Rock & Folk

ZZ Top

- BERTRAND BOUARD

“DEGUELLO” WARNER BROS

On ne peut pas vraiment se tromper avec le Top seventies. Tout est bon. Et même si la brièveté des albums (entre 30 et 35 minutes) est à considérer, le groupe accomplit la performanc­e d’en aligner sept de rang de 1970 à 1981. Ensuite, c’est différent. Cas d’école parmi sa génération, le trio fit plus que survivre aux années 80, il y triompha, en accommodan­t sa formule aux idiomes de l’époque, clips et synthés. De vrais rockers darwiniste­s. “Degüello” est un album intéressan­t à plus d’un titre. Pour la première fois depuis leur début, les trois de Houston venaient de rompre avec le cycle éreintant studio/ tournées. Un hiatus de deux ans dont ils reviennent avec des barbes longues, une maîtrise du saxophone (les voici en Lone Wolf Horns sur quelques titres), un son plus épais et un groove assez énorme (un “I Thank You” à faire tressailli­r Sam & Dave, d’entrée). Les obsessions n’ont pas changé : bagnoles, nanas aux bas résilles, rouleurs de mécaniques partis pour s’offrir du bon temps. Beaucoup d’autodérisi­on là dedans. De la même façon, la musique n’a l’air de rien. Blues-rock texan, en power trio. A y regarder de plus près, c’est un peu plus compliqué. Les gusses sonnent comme quatre, cinq.
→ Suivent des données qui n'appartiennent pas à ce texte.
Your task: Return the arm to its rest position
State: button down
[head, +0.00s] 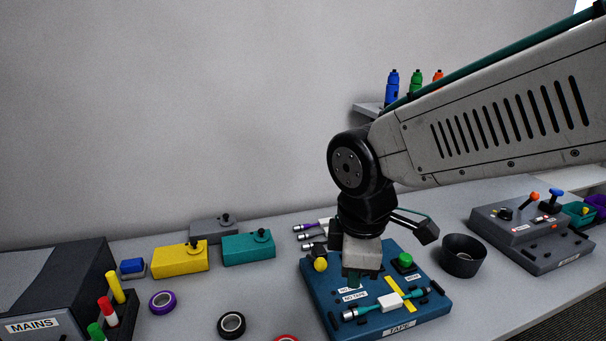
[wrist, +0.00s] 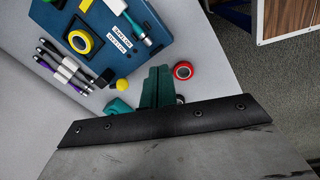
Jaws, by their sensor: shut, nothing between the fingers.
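My gripper (head: 355,281) hangs from the end of my arm, pointing down over the blue tape panel (head: 421,316) in the head view. Its teal fingers are together with nothing between them. In the wrist view my gripper (wrist: 158,85) also shows its teal fingers closed and empty, beside the panel (wrist: 157,30). A teal cable with a white block (head: 390,302) lies along the front of the panel, clear of the fingers as far as I can tell. My arm reaches in from the upper right of the head view.
A black cup (head: 463,256) and a grey control box (head: 535,238) stand to the right. Yellow (head: 180,260) and teal (head: 248,249) boxes stand at the left, near a purple tape roll (head: 162,302) and a black one (head: 231,325). Several bundled cables (wrist: 66,68) lie beside the panel.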

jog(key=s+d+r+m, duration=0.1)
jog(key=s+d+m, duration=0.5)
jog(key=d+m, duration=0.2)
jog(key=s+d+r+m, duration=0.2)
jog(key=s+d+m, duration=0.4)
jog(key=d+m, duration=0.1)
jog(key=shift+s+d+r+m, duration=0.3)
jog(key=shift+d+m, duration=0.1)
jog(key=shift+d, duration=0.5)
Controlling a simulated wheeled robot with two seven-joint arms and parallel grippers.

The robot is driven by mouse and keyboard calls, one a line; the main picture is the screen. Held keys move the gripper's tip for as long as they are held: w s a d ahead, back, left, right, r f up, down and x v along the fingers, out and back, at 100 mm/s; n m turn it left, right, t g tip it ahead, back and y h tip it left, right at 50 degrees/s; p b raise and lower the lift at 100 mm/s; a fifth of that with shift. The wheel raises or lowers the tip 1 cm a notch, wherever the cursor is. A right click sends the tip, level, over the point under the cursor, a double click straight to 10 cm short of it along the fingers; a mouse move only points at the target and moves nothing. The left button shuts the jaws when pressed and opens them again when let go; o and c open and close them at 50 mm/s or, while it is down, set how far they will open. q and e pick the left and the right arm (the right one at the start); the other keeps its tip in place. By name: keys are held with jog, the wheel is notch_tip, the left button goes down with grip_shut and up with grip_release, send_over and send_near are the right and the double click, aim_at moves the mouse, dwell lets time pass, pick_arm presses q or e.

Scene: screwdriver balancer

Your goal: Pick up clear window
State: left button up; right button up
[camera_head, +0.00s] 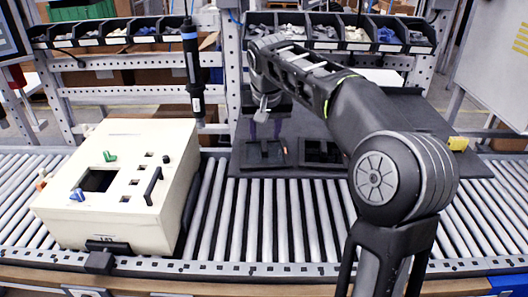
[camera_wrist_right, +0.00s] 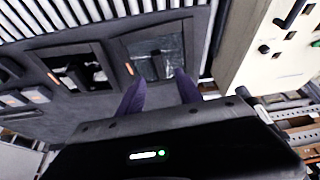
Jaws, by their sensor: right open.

Une subtile histoire de placement, de jeux avec le temps, comprise avant par Cream, depuis par Gov’t Mule, mais pas par beaucoup d’autres. Et une façon de concevoir les morceaux, qui parfois n’excèdent pas trois minutes, comme des films à rebondisse­ments. Il faut ici s’arrêter sur trois d’entre eux, “I’m Bad, I’m Nationwide”, “Lowdown In The Street”, “Cheap Sunglasses”. Profusion de riffs qui s’articulent les uns dans les autres autour de la règle de base tension/ relâchemen­t, cassures rythmiques, changement­s de cap, de tonalité, nouvelles lignes de guitare, solo à droite, solo à gauche... L’architecte derrière tout ça s’appelle bien sûr Billy Gibbons, sa science des accords, son sens de l’accroche, sa façon de se démultipli­er par des sons très clairs ou très saturés. Les ZZ Top savent bien sûr être plus direct, envoyer du rock’n’roll (“Hi Fi Mama”), du boogie (“She Loves My Automobile”), vaporiser du blues (“Dust My Broom”), se faire romantique (“Esther Be The One” — les ballades baveuses viendront plus tard) et même s’essayer à une espèce de jazz-rock à la limite de la dissonance (“Mike The Mechanic”). Le tout, c’est leur génie, en ayant l’air de parfaits zigotos.